Dick historian John Nichols spoke to Mandela personally, reporting the
following:
"(Mandela) understands that Cheney is effectively the President of the United States, one of the many reasons that he fears Dick Cheney’s power is that in the late 1980’s when even prominent Republicans like Jack Kemp and Newt Gingrich were acknowledging the crime of Apartheid, Dick Cheney maintained the lie that the ANC was a terrorist organization and a fantasy that Nelson Mandela was a terrorist leader who deserved to be in jail. Frankly it begs very powerful question. If Dick Cheney’s judgment was that bad in the late 1980’s, why would we believe that it’s gotten any better in the early 21st century?"
It
is safe to assert his acumen in the 21st century was just as poor as in
the 20th, if not worse.

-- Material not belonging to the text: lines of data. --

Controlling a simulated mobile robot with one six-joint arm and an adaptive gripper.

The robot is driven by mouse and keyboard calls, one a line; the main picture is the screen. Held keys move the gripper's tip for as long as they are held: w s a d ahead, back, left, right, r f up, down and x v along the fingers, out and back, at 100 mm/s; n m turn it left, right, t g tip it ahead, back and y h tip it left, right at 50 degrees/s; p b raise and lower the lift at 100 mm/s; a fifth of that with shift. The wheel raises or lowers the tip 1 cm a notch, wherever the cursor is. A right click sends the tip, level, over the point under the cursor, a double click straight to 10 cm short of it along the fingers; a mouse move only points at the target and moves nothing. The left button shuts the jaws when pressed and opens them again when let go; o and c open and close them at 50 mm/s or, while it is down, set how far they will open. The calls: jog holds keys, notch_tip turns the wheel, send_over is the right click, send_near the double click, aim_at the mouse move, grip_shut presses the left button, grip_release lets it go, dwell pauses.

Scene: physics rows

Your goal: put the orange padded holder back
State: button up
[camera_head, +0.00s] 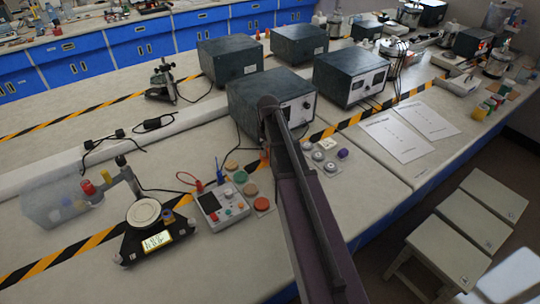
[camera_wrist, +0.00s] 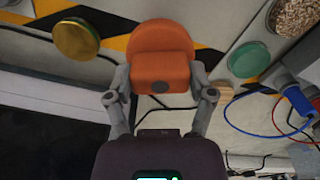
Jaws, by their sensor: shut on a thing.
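The orange padded holder (camera_wrist: 161,50) is in the wrist view, with a rounded upper part, a flat front block and a dark round spot on it. My gripper (camera_wrist: 160,78) has one finger on each side of the block and is shut on it. Whether the holder touches the bench below cannot be told. In the head view my arm crosses the middle of the picture, and I cannot make out the gripper or the held holder there.
In the wrist view a gold-topped round piece (camera_wrist: 76,40) lies left, a green disc (camera_wrist: 250,60) right, and a blue connector (camera_wrist: 298,100) with cables further right. In the head view a white control box (camera_head: 220,208) and a balance (camera_head: 155,232) stand left of my arm.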

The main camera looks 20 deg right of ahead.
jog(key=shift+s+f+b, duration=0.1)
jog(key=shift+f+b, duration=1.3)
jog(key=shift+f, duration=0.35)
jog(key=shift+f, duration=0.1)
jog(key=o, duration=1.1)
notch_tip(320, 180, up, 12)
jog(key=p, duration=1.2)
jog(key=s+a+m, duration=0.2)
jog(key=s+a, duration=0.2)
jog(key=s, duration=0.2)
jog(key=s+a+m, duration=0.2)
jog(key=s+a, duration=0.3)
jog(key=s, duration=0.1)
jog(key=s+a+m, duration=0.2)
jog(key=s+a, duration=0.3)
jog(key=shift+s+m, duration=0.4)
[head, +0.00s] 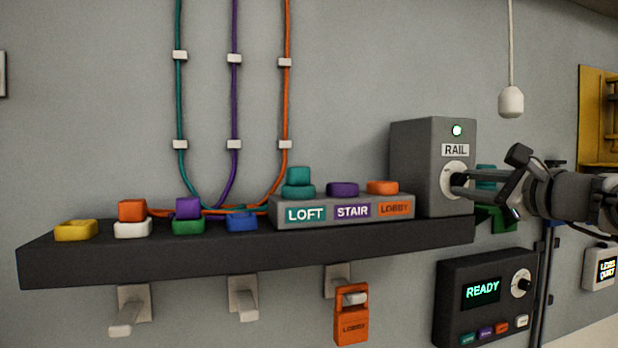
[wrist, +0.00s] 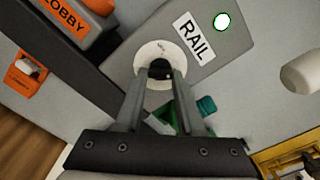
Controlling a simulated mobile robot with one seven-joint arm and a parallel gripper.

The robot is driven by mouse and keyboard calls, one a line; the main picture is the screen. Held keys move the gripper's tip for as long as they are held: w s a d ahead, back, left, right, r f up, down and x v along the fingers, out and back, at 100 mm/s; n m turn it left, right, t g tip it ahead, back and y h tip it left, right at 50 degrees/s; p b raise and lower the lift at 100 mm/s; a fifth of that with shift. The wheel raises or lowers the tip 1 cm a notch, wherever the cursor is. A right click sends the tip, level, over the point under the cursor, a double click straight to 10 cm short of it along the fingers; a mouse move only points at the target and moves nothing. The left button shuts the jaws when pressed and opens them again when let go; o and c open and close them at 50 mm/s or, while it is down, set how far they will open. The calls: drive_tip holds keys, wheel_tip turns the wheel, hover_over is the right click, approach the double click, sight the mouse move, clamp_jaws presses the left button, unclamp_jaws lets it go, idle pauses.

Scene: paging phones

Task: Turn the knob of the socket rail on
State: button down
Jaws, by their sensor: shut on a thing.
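The socket rail control is a grey box labelled RAIL (head: 408,160) at the right end of the dark shelf. Its lamp (head: 457,130) glows green-white; the lamp also shows in the wrist view (wrist: 222,22). A round pale dial plate (head: 455,172) sits on the box's front below the label. My gripper (head: 461,184) reaches it from the right. In the wrist view the gripper's fingers (wrist: 159,76) are shut on the small dark knob (wrist: 160,68) at the middle of the plate (wrist: 148,53). The fingers hide part of the knob, so its pointing direction is unclear.
The dark shelf (head: 150,262) carries several coloured plugs and a grey socket strip (head: 340,212) labelled LOFT, STAIR and LOBBY. A READY panel (head: 481,291) is under the shelf's right end. A white pull cord (head: 511,101) hangs nearby.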

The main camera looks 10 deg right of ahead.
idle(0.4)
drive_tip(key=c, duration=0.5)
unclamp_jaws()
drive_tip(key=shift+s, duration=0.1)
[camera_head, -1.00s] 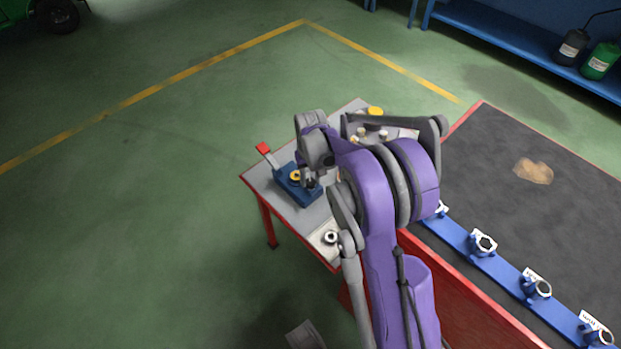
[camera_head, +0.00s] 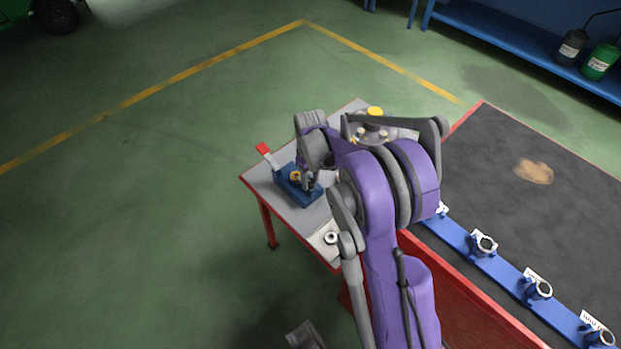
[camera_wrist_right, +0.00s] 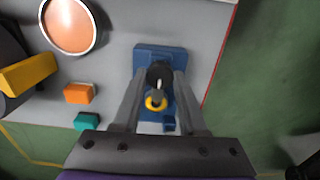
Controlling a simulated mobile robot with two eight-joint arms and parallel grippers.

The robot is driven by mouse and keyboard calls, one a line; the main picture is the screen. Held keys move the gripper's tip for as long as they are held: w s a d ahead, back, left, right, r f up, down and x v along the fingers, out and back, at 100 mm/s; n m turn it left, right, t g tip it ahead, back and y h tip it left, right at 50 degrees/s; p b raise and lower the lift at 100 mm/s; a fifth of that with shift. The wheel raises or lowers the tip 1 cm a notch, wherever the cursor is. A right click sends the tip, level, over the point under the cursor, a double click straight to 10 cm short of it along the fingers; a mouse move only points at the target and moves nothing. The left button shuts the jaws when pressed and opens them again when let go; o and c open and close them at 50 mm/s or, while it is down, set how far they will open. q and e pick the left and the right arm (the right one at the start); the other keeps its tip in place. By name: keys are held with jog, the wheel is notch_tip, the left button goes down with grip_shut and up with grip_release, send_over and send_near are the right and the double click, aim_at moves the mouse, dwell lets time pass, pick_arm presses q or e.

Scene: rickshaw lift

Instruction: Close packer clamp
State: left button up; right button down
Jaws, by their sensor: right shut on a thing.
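The blue packer clamp (camera_head: 309,197) stands on the small grey-topped table. Its lever with a red grip (camera_head: 263,149) sticks up and out to the left, tilted. A yellow ring (camera_wrist_right: 156,103) sits on the clamp's body. My right gripper (camera_wrist_right: 159,77) is over the clamp, its two fingers on either side of a dark round part (camera_wrist_right: 159,73) at the clamp. In the head view the gripper (camera_head: 306,183) is partly hidden by its own wrist. The exact contact is hard to see.
The table (camera_head: 263,183) has red edges. A round copper-toned dish (camera_wrist_right: 70,25), an orange block (camera_wrist_right: 79,93) and a teal block (camera_wrist_right: 87,121) lie near the clamp. A dark bench (camera_head: 500,165) with blue rail holders stands to the right. Green floor at left is free.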

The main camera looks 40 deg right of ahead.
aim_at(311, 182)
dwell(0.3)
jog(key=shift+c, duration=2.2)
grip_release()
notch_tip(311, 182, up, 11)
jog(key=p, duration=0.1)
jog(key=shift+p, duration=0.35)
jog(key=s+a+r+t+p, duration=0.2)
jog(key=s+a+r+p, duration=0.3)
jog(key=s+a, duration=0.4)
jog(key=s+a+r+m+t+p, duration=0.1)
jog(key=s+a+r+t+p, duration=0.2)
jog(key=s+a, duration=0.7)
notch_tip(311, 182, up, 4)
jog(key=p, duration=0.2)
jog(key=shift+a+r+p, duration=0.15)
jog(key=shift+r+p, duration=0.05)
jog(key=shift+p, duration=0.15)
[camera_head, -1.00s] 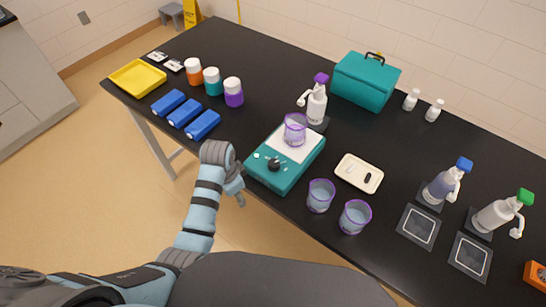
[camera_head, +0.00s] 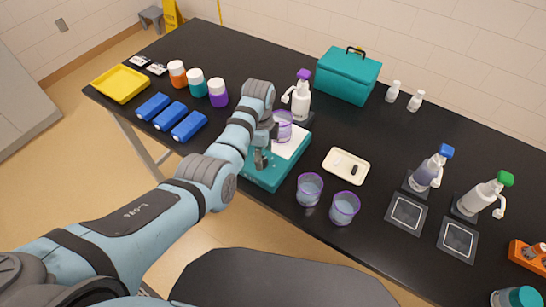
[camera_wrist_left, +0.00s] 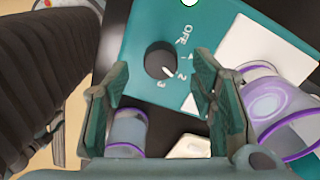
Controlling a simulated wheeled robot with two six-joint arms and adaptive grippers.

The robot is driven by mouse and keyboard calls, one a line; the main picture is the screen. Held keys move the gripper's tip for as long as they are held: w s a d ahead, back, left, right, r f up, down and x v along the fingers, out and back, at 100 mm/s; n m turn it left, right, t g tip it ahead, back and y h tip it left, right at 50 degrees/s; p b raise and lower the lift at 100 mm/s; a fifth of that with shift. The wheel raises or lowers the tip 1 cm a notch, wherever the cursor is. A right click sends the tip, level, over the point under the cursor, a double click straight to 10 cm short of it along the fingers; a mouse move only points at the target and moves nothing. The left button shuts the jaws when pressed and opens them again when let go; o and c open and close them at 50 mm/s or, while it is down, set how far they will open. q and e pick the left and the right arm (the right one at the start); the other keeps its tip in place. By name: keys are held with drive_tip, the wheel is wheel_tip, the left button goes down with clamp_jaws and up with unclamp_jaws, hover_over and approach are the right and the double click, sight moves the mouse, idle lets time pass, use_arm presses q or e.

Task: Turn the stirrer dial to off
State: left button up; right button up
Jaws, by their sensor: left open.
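The teal stirrer (camera_head: 268,178) stands on the black table with a white plate and a purple-rimmed beaker (camera_head: 281,125) on it. In the left wrist view its black round dial (camera_wrist_left: 159,60) shows, beside white marks OFF, 1, 2 and 3. The dial's white pointer line appears to aim near the 2, away from OFF. My left gripper (camera_head: 262,158) is over the stirrer's front left part and hides the dial in the head view. In the wrist view the open left fingers (camera_wrist_left: 163,98) have an empty gap, with the dial beyond it. My right gripper is not visible.
Two purple-rimmed beakers (camera_head: 310,188) (camera_head: 344,207) stand right of the stirrer, near the table's front edge. A cream tray (camera_head: 333,172) lies behind them. A purple-capped bottle (camera_head: 300,101) stands behind the stirrer.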

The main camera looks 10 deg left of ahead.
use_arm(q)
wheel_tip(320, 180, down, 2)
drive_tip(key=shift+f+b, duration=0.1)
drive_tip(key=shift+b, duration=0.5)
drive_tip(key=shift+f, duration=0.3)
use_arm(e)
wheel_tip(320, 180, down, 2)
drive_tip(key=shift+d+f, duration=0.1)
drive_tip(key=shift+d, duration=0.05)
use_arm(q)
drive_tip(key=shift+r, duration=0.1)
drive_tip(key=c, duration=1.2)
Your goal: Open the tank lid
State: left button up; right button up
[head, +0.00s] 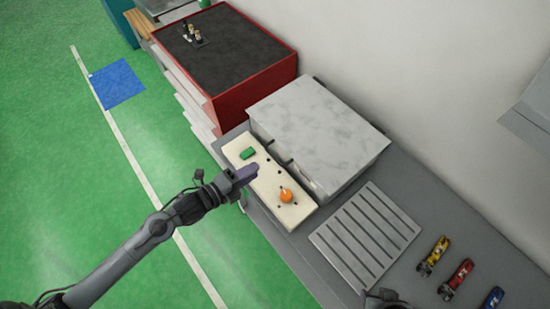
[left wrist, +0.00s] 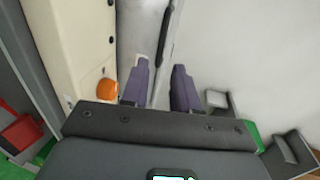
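The tank (head: 300,170) is a grey box with a flat marbled grey lid (head: 320,130) lying level on top. A cream panel (head: 262,178) with a green button (head: 248,153) and an orange knob (head: 286,196) runs along its front; the panel (left wrist: 75,40) and knob (left wrist: 107,90) also show in the left wrist view. My left gripper (head: 252,172) is over the panel, between button and knob, short of the lid. In the left wrist view its purple fingers (left wrist: 160,70) are apart with nothing visible between them.
A red cabinet (head: 255,95) with a dark top stands beyond the tank. A slatted grey rack (head: 365,235) and yellow, red and blue items (head: 456,277) lie on the grey bench to the right. A white wall is behind; the green floor in front is open.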

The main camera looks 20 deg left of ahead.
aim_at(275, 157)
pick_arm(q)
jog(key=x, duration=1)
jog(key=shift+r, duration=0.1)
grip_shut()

After an eight-year reign that included the
largest terrorist attack on American soil, waging a war in Iraq based on
trumped-up WMD allegations, the secret manipulation of energy policy to
benefit private companies, the war profiteering of his 'former' company
Halliburton, and his dismissal of runaway spending by proclaiming
"deficits don't matter," it seems history will be a lot less kinder to
him than to the esteemed Nelson Mandela. That has to stick in his
craw, which is one thing a transplant cannot replace.